I spent part of November 18th chatting to an economist about the state of Latvia's finances. This was not a conversation that I was well prepared for. A degree in environmental science and a career as teacher has left me very poorly equipped to discuss economic policies, and generally quite happily so. But I have been confused recently by the huge gaps between what Latvians say about their economy and what I read in the foreign press.

It started a few months ago, when a visiting academic told me that his economist colleagues believed that Latvia could not retain its peg to the Euro. A little the worse for wine, he went on to advise me that as I am paid in Euros, I should borrow as much money in Lats as I possibly could, put it all in a Euros saving account and win both on the value of the currency, and on the cost of my repayments.

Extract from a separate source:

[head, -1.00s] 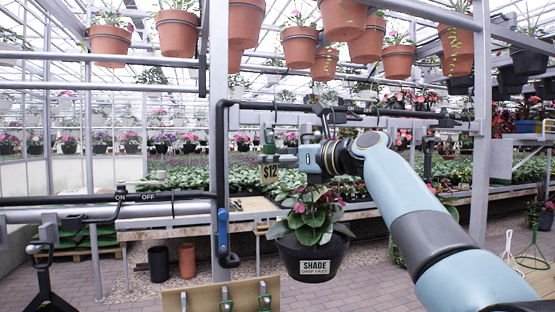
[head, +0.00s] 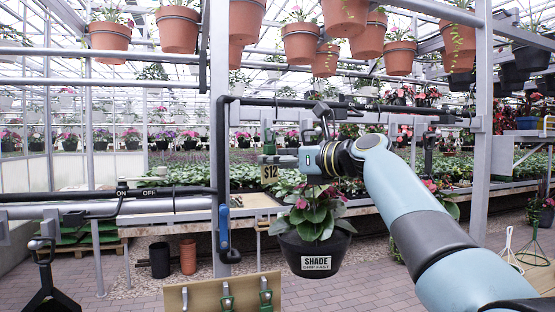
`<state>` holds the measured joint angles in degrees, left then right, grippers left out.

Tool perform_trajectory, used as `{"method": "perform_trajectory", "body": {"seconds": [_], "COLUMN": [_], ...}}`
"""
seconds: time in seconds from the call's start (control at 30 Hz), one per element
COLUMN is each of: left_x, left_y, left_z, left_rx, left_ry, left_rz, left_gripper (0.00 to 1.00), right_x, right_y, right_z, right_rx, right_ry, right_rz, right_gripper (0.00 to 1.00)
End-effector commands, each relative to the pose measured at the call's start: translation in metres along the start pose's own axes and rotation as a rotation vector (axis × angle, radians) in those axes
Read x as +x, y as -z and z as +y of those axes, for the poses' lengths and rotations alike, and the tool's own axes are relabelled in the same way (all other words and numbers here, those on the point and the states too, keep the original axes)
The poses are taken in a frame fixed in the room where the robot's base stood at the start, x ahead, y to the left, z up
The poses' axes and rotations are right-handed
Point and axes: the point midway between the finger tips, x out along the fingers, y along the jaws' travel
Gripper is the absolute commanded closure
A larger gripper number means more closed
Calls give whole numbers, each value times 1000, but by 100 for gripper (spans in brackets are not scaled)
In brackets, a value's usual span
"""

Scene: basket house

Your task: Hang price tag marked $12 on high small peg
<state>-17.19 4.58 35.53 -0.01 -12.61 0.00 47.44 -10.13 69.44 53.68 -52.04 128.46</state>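The price tag marked $12 (head: 269,174) is a small tan card, upright, with a green part above it. It is at the tip of my right gripper (head: 283,160), beside the grey post. The fingers are small and dark there, and they look closed on the tag's green part. I cannot clearly make out a high small peg. My left gripper is not in view.
A black hanging pot labelled SHADE (head: 316,257) hangs just below my right wrist. A grey post (head: 220,120) with a black bar and blue-handled lever (head: 224,228) stands left of the tag. An ON/OFF rail (head: 140,207) crosses the left side. Terracotta pots (head: 300,45) hang overhead.

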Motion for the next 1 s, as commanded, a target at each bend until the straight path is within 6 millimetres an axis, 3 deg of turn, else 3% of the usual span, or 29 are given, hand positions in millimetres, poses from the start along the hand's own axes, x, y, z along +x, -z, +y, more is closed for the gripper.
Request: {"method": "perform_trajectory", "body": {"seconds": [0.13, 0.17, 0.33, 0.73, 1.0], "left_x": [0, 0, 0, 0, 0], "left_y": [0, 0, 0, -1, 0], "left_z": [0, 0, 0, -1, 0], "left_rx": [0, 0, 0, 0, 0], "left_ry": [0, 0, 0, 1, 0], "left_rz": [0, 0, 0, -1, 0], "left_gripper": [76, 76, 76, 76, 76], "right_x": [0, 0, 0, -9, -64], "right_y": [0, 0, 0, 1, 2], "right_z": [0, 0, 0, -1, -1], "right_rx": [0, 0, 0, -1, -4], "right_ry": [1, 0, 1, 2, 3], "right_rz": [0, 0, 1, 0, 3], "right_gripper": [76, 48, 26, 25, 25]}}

I had no difficulties not taking his advice, but it did make me wonder how the local financial leaders could seem so confident about the economy.

The answer, or at least a clue to a possible answer, lies in the area of journalistic balance. This morning I have read through half-a-dozen or so articles from the last few months on the subject of devaluing the Latvian currency. They fall, fairly equally, into two camps. On one side there are articles that take the word of the economists as law and allow the locals who comment to appear misguided, or plain stupid. In the case of politicians, of course, this is not too hard – politicians the world over can seem stupid with very little help from the press. But they have also interviewed leading financiers, some of whom are definitely not stupid. The other articles seem to be written by more cynical writers, who are not quite so ready to believe anything they are told. These articles stand out because, while drawing attention to the worries, they solicit the opinions of local experts and actually seem to take them seriously, and these local experts use the real statistics of the country to paint a different picture.

So the true situation of Latvia’s finances lies in two possibilities. Firstly, those reports that predict disaster are simply not conversant with the local situation, and are using models that have limited significance for Latvia. This is my favoured choice – after all the world has not really seen a post-Soviet economy emerge before and comparism models are probably not helpful (despite the keenness of some Latvian politicians to compare Latvia with Ireland, two countries that share little more than a lack of natural resources and the misfortune of being poor before joining the EU). The second possibility, while not impossible, is one better left for qualified conspiracy theorists – that Latvia is approaching financial crisis and everyone, EVERY SINGLE LOCAL EXPERT, who knows about these things is hiding the truth.